12. März 2013
ROG-Bericht «Feinde des Internets»: «Westliche Überwachungstechnik in den Händen von Diktatoren»
«Nicht nur autoritäre Staaten, sondern auch westliche Unternehmen spielen eine wesentliche Rolle bei der Unterdrückung kritischer Stimmen und unerwünschter Informationen im Internet»: Der Bericht über die «Feinde des Internets», den Reporter ohne Grenzen (ROG) zum Welttag gegen Internetzensur am heutigen 12. März 2013 veröffentlicht, geht deshalb in diesem Jahr sowohl auf Staaten als auch auf Unternehmen ein.

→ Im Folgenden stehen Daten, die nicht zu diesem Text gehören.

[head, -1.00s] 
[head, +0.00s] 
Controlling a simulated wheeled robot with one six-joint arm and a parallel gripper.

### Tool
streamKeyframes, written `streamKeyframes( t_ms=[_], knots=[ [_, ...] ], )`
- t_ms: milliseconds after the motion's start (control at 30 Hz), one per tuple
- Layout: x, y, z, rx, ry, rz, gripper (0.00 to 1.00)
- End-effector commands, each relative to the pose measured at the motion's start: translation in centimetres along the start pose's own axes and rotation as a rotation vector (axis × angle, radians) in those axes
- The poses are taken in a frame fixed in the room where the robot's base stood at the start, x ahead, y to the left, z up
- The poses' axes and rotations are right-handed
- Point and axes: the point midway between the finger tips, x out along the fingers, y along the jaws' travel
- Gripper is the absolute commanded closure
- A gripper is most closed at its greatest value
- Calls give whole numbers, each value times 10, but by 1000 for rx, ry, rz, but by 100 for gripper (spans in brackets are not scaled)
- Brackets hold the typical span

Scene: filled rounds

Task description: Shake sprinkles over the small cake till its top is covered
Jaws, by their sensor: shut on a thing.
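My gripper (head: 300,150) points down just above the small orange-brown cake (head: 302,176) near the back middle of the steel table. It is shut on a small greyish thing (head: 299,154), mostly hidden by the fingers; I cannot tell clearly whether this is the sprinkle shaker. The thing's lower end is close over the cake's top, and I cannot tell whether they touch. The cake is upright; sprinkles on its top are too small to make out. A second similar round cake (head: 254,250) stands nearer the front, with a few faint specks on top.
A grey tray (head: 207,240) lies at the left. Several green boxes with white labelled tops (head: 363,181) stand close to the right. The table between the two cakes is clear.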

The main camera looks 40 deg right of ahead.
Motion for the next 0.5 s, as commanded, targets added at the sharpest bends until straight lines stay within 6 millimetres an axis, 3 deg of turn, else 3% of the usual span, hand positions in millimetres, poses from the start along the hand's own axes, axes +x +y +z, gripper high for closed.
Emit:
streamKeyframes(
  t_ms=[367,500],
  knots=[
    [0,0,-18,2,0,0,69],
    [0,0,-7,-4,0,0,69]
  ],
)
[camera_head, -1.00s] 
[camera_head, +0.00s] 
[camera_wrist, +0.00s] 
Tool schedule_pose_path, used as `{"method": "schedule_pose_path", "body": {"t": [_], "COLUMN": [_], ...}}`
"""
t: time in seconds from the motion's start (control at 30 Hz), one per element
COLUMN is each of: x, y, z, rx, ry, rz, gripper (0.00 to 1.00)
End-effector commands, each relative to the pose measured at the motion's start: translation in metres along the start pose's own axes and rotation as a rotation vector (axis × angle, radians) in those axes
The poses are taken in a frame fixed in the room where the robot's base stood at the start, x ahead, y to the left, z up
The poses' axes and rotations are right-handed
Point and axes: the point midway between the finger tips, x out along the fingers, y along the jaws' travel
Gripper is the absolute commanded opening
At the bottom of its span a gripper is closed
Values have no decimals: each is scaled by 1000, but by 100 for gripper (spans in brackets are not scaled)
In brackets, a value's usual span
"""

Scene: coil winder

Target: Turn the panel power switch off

Autoritäre Regierungen setzen zunehmend komplexe Technik ein, um unliebsame Webseiten zu blockieren oder um kritische Journalisten und Blogger auszuforschen und zu verfolgen. Oft sind es westliche Anbieter von Sicherheitstechnologie, die die nötige Überwachungsinfrastruktur liefern oder billigend in Kauf nehmen, dass ihre Produkte in die Hände notorischer Menschenrechtsverletzer geraten.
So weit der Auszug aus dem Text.